— begin —
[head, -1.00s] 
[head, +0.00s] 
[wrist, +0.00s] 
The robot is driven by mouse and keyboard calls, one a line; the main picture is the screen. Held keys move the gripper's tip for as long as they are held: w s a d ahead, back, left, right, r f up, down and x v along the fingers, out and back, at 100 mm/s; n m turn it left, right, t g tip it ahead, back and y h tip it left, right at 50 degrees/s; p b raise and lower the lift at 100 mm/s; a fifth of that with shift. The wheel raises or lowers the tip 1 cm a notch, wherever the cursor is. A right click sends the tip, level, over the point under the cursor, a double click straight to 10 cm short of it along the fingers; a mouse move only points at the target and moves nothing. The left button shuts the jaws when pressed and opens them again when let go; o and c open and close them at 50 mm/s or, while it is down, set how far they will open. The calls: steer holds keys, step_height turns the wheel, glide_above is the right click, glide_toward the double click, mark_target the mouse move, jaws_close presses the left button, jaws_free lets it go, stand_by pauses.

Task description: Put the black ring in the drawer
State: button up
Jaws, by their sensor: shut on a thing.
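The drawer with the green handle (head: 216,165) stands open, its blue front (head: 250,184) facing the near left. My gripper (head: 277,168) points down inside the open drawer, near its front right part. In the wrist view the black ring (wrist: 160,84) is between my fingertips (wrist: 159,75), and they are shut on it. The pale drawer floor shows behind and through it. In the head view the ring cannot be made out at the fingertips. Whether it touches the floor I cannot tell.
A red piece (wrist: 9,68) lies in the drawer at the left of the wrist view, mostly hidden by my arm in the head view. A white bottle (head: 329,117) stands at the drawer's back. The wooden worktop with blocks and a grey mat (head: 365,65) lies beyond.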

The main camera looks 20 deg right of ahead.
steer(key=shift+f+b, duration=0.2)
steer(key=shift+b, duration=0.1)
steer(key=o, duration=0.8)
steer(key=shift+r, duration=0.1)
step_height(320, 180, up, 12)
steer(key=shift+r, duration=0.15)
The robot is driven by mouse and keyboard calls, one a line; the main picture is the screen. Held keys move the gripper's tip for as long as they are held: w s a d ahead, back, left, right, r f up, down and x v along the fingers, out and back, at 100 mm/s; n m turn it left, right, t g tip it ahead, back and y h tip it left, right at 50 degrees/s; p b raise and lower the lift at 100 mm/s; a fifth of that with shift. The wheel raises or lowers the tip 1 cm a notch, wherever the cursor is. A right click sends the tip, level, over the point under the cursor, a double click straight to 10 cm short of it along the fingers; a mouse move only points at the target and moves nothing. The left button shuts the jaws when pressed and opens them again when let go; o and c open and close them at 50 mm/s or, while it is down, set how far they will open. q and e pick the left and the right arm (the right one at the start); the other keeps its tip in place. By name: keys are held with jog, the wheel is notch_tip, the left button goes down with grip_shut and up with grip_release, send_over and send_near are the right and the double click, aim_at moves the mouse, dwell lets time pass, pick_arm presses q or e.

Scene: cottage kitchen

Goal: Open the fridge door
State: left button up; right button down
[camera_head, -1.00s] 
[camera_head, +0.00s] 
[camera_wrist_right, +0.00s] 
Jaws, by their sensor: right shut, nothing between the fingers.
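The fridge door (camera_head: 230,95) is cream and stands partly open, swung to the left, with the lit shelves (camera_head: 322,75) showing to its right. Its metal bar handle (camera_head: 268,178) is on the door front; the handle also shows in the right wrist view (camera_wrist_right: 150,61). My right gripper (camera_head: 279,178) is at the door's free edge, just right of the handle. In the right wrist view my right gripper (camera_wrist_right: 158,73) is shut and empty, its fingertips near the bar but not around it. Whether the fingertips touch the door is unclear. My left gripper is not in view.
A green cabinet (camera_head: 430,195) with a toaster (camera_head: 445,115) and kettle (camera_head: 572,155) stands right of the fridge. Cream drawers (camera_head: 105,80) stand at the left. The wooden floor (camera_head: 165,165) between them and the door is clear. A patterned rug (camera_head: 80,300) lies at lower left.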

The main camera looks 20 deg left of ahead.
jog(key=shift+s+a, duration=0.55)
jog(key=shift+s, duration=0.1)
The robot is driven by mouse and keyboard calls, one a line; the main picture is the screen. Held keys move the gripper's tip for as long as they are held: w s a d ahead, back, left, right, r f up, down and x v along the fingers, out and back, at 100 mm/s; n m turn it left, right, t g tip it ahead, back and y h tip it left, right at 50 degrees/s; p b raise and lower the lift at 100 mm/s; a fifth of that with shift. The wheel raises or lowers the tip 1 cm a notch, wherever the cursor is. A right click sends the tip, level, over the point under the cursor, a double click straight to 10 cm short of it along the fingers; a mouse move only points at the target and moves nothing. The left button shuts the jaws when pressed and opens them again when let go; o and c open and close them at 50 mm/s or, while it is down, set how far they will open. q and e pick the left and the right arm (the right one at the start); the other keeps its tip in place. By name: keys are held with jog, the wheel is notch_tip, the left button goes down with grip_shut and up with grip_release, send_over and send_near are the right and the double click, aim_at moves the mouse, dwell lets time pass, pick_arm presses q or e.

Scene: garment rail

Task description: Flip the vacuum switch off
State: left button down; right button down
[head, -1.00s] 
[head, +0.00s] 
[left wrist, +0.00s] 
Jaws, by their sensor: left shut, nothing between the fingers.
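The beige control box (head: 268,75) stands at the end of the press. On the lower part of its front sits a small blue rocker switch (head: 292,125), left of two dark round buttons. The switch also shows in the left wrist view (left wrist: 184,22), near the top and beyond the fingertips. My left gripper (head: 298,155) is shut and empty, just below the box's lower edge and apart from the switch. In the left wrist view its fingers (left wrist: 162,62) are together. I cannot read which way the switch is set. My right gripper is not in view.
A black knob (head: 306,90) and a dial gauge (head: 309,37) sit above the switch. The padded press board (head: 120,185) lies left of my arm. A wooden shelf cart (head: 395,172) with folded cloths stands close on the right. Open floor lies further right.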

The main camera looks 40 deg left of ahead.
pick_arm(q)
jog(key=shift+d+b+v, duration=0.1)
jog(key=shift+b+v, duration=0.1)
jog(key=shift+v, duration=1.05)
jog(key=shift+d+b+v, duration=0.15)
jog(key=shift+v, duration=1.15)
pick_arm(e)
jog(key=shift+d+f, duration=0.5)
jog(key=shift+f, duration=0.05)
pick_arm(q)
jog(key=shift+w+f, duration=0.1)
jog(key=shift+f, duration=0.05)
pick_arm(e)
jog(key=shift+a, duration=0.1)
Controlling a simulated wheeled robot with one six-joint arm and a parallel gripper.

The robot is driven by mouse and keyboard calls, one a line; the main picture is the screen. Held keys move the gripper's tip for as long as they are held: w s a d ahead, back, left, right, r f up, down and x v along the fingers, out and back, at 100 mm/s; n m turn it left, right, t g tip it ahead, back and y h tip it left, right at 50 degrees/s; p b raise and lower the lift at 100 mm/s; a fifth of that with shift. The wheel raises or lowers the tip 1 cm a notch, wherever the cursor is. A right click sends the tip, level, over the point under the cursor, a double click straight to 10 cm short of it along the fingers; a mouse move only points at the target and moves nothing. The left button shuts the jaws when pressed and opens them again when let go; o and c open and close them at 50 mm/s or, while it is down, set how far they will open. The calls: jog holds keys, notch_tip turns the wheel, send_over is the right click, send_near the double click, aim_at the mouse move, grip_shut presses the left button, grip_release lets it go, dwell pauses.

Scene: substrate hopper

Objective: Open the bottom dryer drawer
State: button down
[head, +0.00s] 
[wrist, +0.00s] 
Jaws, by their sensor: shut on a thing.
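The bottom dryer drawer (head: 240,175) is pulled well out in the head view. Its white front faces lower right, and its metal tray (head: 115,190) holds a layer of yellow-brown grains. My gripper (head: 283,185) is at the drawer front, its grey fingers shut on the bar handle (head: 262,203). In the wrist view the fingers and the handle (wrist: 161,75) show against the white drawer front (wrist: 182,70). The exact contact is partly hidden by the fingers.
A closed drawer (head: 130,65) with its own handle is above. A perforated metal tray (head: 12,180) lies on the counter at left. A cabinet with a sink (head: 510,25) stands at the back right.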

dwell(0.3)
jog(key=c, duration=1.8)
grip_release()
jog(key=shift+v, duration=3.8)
— end —
» DIRECTIVE: Copy out each line that contains the word "State".

» EXERCISE RESPONSE:
State: button up
State: left button up; right button down
State: left button down; right button down
State: button down

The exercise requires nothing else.